The Book of Henry Ending: Why Does Susan Not Kill Glenn?
Henry’s titular book forms the crux of the story. Before passing away, Henry instructs his ever-faithful brother Peter to give the diary to their mother. Aggravated by the plight of Christina, Henry creates a detailed plan in his diary to posthumously take down Glenn. The set of instructions are intended for his mother, Susan. In the notebook, Henry has stressed the fact that Glenn must be killed, that there is no other way to deal with the precarious situation. Susan initially thinks that there may be some other way, but following the instructions of the diary, she stumbles upon Henry’s old voice recorder.
Shortly after, she sees an episode between Christina and Glenn, which compels her to act. The ghost of Henry converses with his mother through the recorder, laying down the basics of the plan. She runs errands at a weaponry shop as per the address given by Henry, buying a sniper rifle with an illegal suppressor. Following the plan, Susan goes to the other side of the creek to Henry and Peter’s treehouse for aiming practice. Susan visits her formidable neighbor with the excuse of signing a form of consent for his daughter’s participation in the talent show.
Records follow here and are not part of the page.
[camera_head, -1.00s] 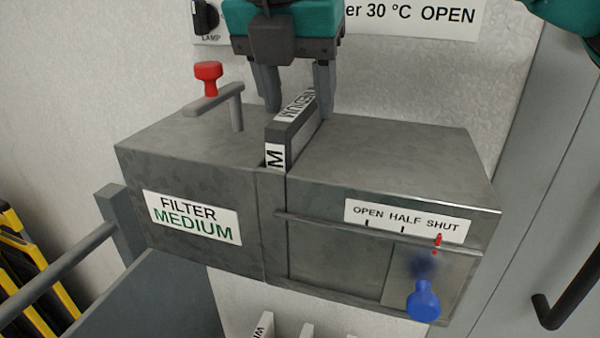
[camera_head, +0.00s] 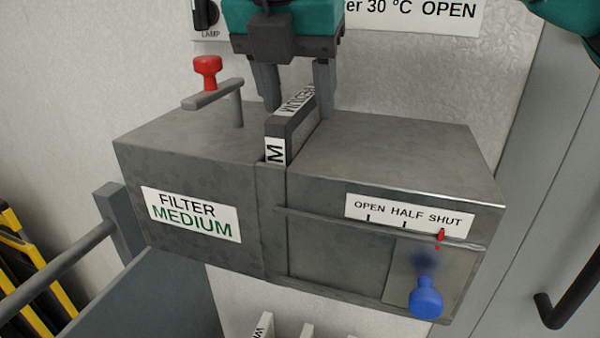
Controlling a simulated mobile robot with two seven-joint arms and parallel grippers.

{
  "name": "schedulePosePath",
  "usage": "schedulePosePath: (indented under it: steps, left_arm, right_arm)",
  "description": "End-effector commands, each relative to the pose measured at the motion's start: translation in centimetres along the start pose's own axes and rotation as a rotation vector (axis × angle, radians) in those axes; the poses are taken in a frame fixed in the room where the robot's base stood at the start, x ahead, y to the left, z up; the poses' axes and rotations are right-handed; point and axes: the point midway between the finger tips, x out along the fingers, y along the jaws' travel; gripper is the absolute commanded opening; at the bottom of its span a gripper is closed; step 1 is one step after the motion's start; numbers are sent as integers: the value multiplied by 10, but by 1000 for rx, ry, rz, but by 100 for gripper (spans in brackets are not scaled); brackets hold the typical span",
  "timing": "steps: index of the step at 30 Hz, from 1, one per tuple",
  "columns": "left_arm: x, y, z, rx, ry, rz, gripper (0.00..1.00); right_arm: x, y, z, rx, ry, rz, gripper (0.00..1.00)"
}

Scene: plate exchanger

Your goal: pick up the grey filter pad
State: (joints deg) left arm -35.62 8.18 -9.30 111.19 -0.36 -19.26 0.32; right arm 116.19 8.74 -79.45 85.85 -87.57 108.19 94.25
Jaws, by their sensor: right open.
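The grey filter pad (camera_head: 288,132) stands upright in a slot in the top of the grey metal filter box (camera_head: 365,150). Its upper part sticks out, with white labels on its top edge and front end; the rest is hidden in the slot. My right gripper (camera_head: 297,103) is above the box, pointing down and open. Its two fingers are on either side of the pad's raised part, with a gap visible on each side. I cannot tell whether either finger touches it. My left gripper is not in view.
A red-knobbed lever (camera_head: 208,72) rises from the box top, left of the slot. A blue knob (camera_head: 426,298) is at the lower right front, with a red pointer near SHUT. White-ended upright pieces (camera_head: 262,325) show below. A grey bar (camera_head: 60,262) is at left.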

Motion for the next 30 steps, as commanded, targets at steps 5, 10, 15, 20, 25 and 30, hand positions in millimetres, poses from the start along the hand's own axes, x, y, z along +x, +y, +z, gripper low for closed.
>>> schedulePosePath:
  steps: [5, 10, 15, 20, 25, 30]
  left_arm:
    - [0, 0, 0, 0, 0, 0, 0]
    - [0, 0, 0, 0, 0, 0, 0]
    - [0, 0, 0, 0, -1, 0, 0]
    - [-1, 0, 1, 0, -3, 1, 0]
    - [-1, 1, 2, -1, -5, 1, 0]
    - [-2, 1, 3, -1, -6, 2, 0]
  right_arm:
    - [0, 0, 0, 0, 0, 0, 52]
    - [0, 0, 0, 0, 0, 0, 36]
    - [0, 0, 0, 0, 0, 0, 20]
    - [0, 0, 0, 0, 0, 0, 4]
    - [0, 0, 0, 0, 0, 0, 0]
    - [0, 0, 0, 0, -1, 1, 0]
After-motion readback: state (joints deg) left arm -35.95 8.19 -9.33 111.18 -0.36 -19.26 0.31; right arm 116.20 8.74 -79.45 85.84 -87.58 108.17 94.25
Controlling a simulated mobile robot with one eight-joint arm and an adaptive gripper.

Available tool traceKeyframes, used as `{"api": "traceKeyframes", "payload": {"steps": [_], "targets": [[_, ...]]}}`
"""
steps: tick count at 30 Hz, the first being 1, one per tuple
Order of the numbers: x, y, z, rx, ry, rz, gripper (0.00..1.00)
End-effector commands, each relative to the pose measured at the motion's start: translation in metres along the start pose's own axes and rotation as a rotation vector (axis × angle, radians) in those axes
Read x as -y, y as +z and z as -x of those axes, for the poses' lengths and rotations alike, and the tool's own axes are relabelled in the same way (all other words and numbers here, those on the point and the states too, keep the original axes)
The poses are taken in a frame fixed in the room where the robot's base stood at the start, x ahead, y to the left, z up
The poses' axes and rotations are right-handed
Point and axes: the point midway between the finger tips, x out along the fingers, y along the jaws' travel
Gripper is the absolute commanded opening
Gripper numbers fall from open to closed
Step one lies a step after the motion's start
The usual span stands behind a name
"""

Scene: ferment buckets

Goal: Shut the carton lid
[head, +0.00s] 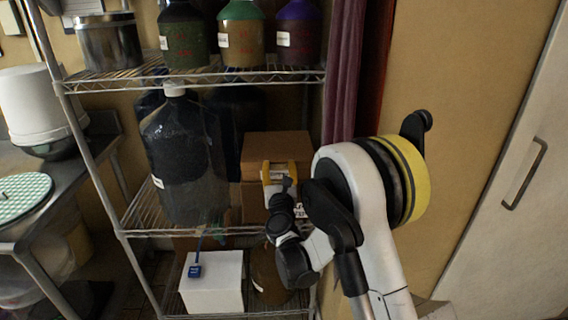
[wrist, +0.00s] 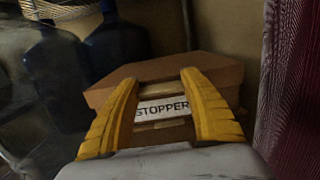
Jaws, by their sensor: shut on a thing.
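The brown carton (head: 253,152) stands on the middle shelf at its right end. In the wrist view the carton (wrist: 110,88) fills the centre, with a white label reading "STOPPER" (wrist: 162,108) on its front. Its lid (wrist: 205,63) lies across the top; whether it is fully down I cannot tell. My gripper (head: 279,166) is at the carton's front. Its yellow fingers (wrist: 160,76) stand apart on either side of the label, shut on what looks like the lid's front part. The exact contact is hidden.
A large dark carboy (head: 185,150) stands left of the carton. Bottles (head: 242,35) line the shelf above. A white box (head: 212,283) and a brown jug (head: 268,278) are below. A purple curtain (head: 343,70) hangs close on the right.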

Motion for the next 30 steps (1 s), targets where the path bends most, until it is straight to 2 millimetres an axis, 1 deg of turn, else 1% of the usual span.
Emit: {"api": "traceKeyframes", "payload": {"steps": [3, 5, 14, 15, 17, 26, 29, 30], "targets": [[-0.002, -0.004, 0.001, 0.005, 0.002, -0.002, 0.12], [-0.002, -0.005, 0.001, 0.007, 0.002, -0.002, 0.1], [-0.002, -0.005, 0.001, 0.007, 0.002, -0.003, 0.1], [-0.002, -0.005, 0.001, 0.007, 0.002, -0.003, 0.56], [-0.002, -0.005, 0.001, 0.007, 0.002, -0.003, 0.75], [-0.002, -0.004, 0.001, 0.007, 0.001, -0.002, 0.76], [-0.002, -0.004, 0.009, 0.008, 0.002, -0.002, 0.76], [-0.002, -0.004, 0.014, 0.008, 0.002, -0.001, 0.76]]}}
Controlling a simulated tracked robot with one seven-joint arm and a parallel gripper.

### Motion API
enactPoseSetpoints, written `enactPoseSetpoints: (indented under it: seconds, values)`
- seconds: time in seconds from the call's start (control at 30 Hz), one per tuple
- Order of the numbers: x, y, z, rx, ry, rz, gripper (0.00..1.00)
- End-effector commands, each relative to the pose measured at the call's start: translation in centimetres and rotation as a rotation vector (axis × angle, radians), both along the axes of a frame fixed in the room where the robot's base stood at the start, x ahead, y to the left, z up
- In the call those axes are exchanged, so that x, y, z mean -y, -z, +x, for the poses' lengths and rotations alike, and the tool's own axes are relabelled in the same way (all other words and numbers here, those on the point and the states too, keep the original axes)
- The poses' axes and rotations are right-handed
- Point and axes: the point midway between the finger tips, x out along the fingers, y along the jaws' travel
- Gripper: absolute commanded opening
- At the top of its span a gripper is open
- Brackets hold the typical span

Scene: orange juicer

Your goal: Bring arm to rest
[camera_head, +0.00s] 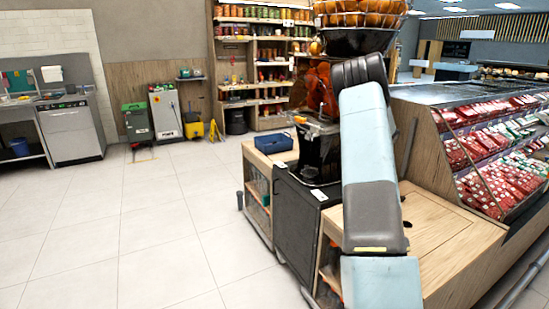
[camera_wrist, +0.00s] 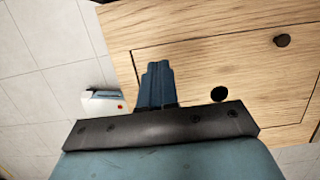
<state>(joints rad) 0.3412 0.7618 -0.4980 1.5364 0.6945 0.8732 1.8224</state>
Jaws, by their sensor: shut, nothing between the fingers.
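My arm rises through the right half of the head view, in front of the counter, and hides part of the juicer. My gripper is not visible in the head view. In the wrist view my gripper (camera_wrist: 157,68) is shut, with its blue fingers together and nothing between them. It is over or in front of the wooden counter top (camera_wrist: 200,25). The orange juicer (camera_head: 318,150) stands on a dark cabinet, with a basket of oranges (camera_head: 362,12) on top.
A wooden counter (camera_head: 450,235) and a refrigerated meat case (camera_head: 490,150) stand at the right. A blue tray (camera_head: 273,143) lies left of the juicer. A white device with a red button (camera_wrist: 104,103) is left of my gripper. Tiled floor (camera_head: 150,220) is clear at the left.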

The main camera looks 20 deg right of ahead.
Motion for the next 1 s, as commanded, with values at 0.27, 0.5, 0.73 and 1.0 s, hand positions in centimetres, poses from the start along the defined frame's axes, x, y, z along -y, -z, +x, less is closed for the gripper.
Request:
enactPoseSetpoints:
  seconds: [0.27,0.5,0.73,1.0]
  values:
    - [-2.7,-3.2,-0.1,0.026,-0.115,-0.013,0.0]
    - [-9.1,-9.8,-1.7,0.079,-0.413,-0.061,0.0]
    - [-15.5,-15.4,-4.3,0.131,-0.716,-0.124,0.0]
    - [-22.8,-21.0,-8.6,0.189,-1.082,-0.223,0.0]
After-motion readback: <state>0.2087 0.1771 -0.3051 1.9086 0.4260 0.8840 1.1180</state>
She tries to judge the relationship between the father and the stepdaughter based on small details, like whether Glenn has saved up for his daughter’s future.
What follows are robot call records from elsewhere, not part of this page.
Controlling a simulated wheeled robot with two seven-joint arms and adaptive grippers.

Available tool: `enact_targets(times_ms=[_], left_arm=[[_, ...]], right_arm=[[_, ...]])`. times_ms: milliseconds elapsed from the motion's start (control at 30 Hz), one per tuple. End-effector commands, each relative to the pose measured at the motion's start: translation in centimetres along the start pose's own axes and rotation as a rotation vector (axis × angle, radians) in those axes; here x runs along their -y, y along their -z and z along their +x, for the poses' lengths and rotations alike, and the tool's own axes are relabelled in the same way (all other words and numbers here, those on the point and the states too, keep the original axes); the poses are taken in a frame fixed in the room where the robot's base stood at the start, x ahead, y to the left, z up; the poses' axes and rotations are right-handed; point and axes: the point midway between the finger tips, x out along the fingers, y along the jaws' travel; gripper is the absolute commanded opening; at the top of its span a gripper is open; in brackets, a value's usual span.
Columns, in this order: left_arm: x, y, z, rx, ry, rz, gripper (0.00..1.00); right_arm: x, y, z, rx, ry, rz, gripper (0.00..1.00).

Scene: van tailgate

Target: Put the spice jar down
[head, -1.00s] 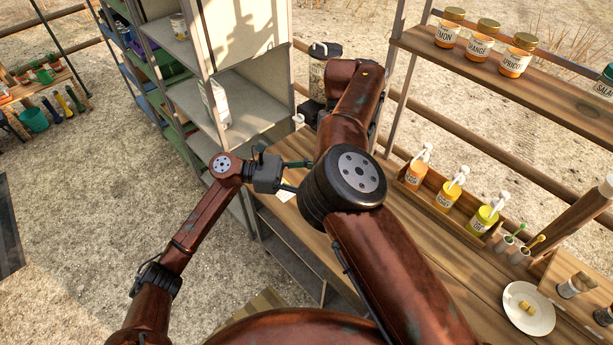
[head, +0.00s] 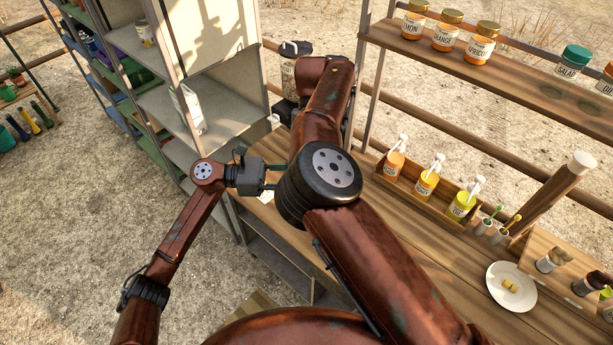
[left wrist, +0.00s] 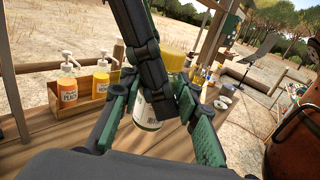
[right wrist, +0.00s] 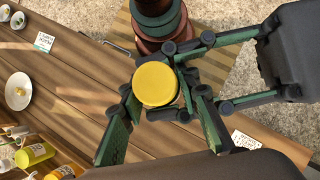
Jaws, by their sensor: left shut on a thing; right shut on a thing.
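The spice jar has a yellow lid (right wrist: 156,84) and a pale label (left wrist: 146,112). In the left wrist view it stands roughly upright between the green fingers of my left gripper (left wrist: 158,108). My left gripper (head: 268,178) reaches it from the left in the head view and is shut on it. My right gripper (right wrist: 158,104) is also shut on the jar, and its dark links cross in front of it in the left wrist view. In the head view my right arm hides the jar. I cannot tell whether its base touches the wooden counter (head: 420,250).
Pump bottles (head: 427,183) stand in a wooden rack on the counter. A white plate (head: 496,292) with small yellow pieces and a wooden holder (head: 535,262) with jars are at the right. A shelf (head: 480,80) carries more jars. Label cards (right wrist: 45,41) lie on the counter.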

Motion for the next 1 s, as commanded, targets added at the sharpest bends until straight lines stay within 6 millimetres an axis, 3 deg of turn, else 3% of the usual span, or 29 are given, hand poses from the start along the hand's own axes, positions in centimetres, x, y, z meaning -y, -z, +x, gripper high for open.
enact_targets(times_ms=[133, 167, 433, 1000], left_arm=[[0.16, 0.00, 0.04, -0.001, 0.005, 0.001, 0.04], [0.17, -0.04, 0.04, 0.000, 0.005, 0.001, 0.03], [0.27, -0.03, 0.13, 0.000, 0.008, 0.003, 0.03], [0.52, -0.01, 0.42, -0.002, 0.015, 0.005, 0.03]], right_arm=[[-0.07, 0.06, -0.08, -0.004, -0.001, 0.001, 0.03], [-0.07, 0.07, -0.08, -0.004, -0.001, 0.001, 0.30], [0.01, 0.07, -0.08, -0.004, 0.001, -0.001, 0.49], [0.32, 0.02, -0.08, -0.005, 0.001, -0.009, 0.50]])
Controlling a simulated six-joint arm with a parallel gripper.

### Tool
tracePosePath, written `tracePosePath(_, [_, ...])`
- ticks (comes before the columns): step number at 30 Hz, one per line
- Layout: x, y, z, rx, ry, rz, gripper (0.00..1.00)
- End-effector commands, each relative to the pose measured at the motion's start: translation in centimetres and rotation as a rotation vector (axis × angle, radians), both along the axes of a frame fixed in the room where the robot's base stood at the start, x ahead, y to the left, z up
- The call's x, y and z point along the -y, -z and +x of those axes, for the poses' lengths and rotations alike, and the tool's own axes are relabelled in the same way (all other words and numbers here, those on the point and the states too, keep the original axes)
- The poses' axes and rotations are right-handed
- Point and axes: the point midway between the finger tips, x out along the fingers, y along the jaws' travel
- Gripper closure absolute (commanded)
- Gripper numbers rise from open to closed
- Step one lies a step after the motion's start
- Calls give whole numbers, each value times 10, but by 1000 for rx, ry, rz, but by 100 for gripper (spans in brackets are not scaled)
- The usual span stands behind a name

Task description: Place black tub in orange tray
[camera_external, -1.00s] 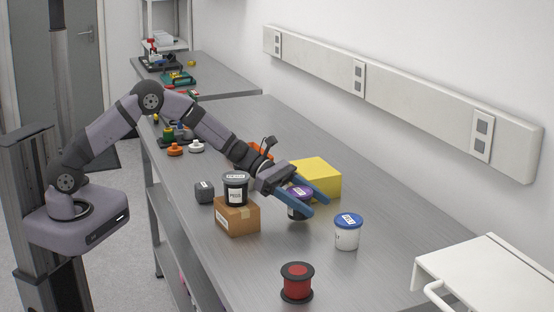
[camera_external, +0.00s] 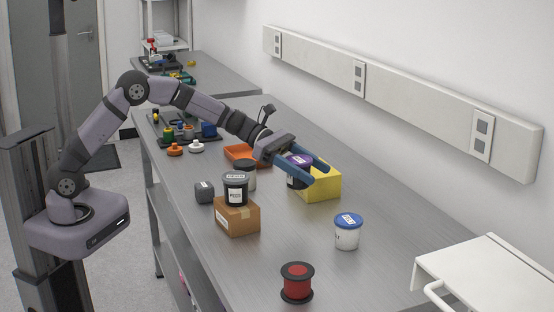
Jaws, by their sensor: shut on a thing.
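My gripper (camera_external: 316,173) has blue fingers and is shut on a dark tub with a purple lid (camera_external: 299,158). It holds this tub up in front of the yellow box, and the fingers hide part of it. A black tub with a black lid and pale label (camera_external: 235,190) stands upright on a cardboard box, to the left of my gripper and apart from it. The orange tray (camera_external: 236,152) lies on the bench farther back, left of my gripper. It is partly hidden by my arm and a tub.
A grey tub with a dark lid (camera_external: 246,173) stands behind the cardboard box (camera_external: 237,216). The yellow box (camera_external: 322,187) is behind my gripper. A blue-lidded white tub (camera_external: 347,232), red spool (camera_external: 297,282) and dark grey block (camera_external: 204,192) stand on the bench.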

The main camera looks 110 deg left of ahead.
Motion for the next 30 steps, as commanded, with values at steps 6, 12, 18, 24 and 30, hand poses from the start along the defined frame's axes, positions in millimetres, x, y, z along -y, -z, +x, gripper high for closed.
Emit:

As per the plan, Susan takes Peter and Christina to the talent show and sneaks out afterward. She goes back to the treehouse, sets up the sniper, and hoots for a while to catch Glenn’s attention. Glenn comes under the sight of the scope, and Henry’s recorded voice is urging Susan to pull the trigger. But in the end, she decides to act like an adult and confront Glenn instead. Henry thinks that violence is not as bad a thing as apathy, the willingness to refrain from acting. Therefore, after the setback from Child Protective Services, the solution of murder is the most plausible one for Henry. Susan, however, is a pacifist who thinks that things can be solved in less bloody ways. Therefore, she confronts Glenn, and her razor-sharp words seemingly have a similar impact as bullets.
Was Christina Being Abused by Glenn?
From the very beginning of the movie, we meet the annoying neighbor of the Carpenter family, Glenn Sickleman, who is unhappy that fallen leaves from the Carpenter estate are dirtying his property. Henry has the hunch that Glenn Sickleman abuses his juvenile stepdaughter, Christina. One night, Henry wakes up to see blue light flickering in the window. He goes to the window to catch a glimpse of Christina throwing light at a crystal glass. Glenn finishes his drink and comes upstairs.
The view is not clear, but the horrific nature of the incident is clear from Henry’s distressed expressions. Later in the movie, Susan sees a similar kind of episode from the same window, which makes her convinced of Glenn’s shameful fatherhood. Moreover, the moving dance performance by Christina speaks a volume about her melancholy and afraid state. While Glenn does not turn up for his daughter’s talent show, the performance is what finally convinces the school principal to take hold of the situation and call Child Protective Services.
Is Glenn Dead or Alive?
If you have seen the entirety of the movie, this must be a no-brainer to you. Police commissioner Glenn Sickleman is an upstanding and powerful member of the community who thinks he can get away with the heinous crime of abusing his own stepdaughter. Child Protective Services appear to be rigged, as they send George Sickleman (presumably Glenn’s brother) to handle the case internally, without causing much uproar. While Susan does not pull the trigger, the school principal’s call does much harm to the public image of the commissioner. Therefore, he chooses to take his own life when a police arsenal surrounds his house. In the end, Susan takes custody of Christina, and the memory of Henry keeps the family together. Susan has considerable savings thanks to Henry’s informed market decisions, and she chooses to take it even easier.